#### Your task:
Copy out all the records, word for word.

-- START Records --

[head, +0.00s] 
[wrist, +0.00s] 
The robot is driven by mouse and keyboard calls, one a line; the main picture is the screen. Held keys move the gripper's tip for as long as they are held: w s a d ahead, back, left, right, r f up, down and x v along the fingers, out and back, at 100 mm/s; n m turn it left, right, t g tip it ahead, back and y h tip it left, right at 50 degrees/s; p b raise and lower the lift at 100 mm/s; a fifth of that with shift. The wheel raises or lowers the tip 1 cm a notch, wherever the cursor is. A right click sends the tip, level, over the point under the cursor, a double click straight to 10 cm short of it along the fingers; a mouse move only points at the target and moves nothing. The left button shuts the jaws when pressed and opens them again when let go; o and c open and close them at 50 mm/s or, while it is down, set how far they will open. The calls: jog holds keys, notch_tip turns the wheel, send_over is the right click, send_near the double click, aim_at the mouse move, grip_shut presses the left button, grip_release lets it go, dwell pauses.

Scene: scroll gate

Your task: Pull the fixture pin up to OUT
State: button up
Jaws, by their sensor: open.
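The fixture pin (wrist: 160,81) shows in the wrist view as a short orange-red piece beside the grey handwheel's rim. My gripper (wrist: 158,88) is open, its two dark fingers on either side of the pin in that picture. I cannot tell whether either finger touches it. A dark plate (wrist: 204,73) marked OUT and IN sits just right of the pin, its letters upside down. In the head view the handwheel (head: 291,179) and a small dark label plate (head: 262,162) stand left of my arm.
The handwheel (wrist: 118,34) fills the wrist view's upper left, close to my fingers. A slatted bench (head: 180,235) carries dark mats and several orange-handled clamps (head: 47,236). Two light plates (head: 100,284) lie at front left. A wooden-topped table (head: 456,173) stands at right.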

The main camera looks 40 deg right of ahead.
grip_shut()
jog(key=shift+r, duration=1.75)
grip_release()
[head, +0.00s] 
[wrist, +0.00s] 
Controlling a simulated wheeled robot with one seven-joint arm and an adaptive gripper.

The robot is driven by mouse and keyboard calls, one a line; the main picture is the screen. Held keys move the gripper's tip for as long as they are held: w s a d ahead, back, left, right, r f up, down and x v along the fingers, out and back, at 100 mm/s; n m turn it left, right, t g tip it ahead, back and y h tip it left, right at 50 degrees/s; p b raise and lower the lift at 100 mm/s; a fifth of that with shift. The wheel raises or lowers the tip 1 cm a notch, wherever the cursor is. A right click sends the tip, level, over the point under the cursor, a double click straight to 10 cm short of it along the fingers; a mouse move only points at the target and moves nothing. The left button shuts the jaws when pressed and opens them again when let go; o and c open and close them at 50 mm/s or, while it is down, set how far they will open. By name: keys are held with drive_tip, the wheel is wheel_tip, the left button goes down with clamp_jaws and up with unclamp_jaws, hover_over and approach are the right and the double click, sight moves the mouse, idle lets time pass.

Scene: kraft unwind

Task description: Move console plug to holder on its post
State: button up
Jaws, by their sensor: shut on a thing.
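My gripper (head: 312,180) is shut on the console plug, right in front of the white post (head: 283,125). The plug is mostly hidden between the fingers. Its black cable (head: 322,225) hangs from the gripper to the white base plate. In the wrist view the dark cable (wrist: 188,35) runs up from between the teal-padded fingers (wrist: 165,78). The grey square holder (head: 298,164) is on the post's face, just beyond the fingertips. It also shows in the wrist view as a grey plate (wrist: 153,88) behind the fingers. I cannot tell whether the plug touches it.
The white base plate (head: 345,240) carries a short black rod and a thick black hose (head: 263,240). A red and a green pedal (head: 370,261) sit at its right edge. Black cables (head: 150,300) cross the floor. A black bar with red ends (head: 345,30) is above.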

-- END Records --

#### Response below:
[head, +0.00s] 
[wrist, +0.00s] 
The robot is driven by mouse and keyboard calls, one a line; the main picture is the screen. Held keys move the gripper's tip for as long as they are held: w s a d ahead, back, left, right, r f up, down and x v along the fingers, out and back, at 100 mm/s; n m turn it left, right, t g tip it ahead, back and y h tip it left, right at 50 degrees/s; p b raise and lower the lift at 100 mm/s; a fifth of that with shift. The wheel raises or lowers the tip 1 cm a notch, wherever the cursor is. A right click sends the tip, level, over the point under the cursor, a double click straight to 10 cm short of it along the fingers; a mouse move only points at the target and moves nothing. The left button shuts the jaws when pressed and opens them again when let go; o and c open and close them at 50 mm/s or, while it is down, set how far they will open. The calls: jog holds keys, notch_tip turns the wheel, send_over is the right click, send_near the double click, aim_at the mouse move, grip_shut presses the left button, grip_release lets it go, dwell pauses.

Scene: scroll gate

Your task: Pull the fixture pin up to OUT
State: button up
Jaws, by their sensor: open.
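The fixture pin (wrist: 160,81) shows in the wrist view as a short orange-red piece beside the grey handwheel's rim. My gripper (wrist: 158,88) is open, its two dark fingers on either side of the pin in that picture. I cannot tell whether either finger touches it. A dark plate (wrist: 204,73) marked OUT and IN sits just right of the pin, its letters upside down. In the head view the handwheel (head: 291,179) and a small dark label plate (head: 262,162) stand left of my arm.
The handwheel (wrist: 118,34) fills the wrist view's upper left, close to my fingers. A slatted bench (head: 180,235) carries dark mats and several orange-handled clamps (head: 47,236). Two light plates (head: 100,284) lie at front left. A wooden-topped table (head: 456,173) stands at right.

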The main camera looks 40 deg right of ahead.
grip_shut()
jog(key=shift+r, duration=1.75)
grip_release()
[head, +0.00s] 
[wrist, +0.00s] 
Controlling a simulated wheeled robot with one seven-joint arm and an adaptive gripper.

The robot is driven by mouse and keyboard calls, one a line; the main picture is the screen. Held keys move the gripper's tip for as long as they are held: w s a d ahead, back, left, right, r f up, down and x v along the fingers, out and back, at 100 mm/s; n m turn it left, right, t g tip it ahead, back and y h tip it left, right at 50 degrees/s; p b raise and lower the lift at 100 mm/s; a fifth of that with shift. The wheel raises or lowers the tip 1 cm a notch, wherever the cursor is. A right click sends the tip, level, over the point under the cursor, a double click straight to 10 cm short of it along the fingers; a mouse move only points at the target and moves nothing. The left button shuts the jaws when pressed and opens them again when let go; o and c open and close them at 50 mm/s or, while it is down, set how far they will open. By name: keys are held with drive_tip, the wheel is wheel_tip, the left button goes down with clamp_jaws and up with unclamp_jaws, hover_over and approach are the right and the double click, sight moves the mouse, idle lets time pass.

Scene: kraft unwind

Task description: Move console plug to holder on its post
State: button up
Jaws, by their sensor: shut on a thing.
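My gripper (head: 312,180) is shut on the console plug, right in front of the white post (head: 283,125). The plug is mostly hidden between the fingers. Its black cable (head: 322,225) hangs from the gripper to the white base plate. In the wrist view the dark cable (wrist: 188,35) runs up from between the teal-padded fingers (wrist: 165,78). The grey square holder (head: 298,164) is on the post's face, just beyond the fingertips. It also shows in the wrist view as a grey plate (wrist: 153,88) behind the fingers. I cannot tell whether the plug touches it.
The white base plate (head: 345,240) carries a short black rod and a thick black hose (head: 263,240). A red and a green pedal (head: 370,261) sit at its right edge. Black cables (head: 150,300) cross the floor. A black bar with red ends (head: 345,30) is above.

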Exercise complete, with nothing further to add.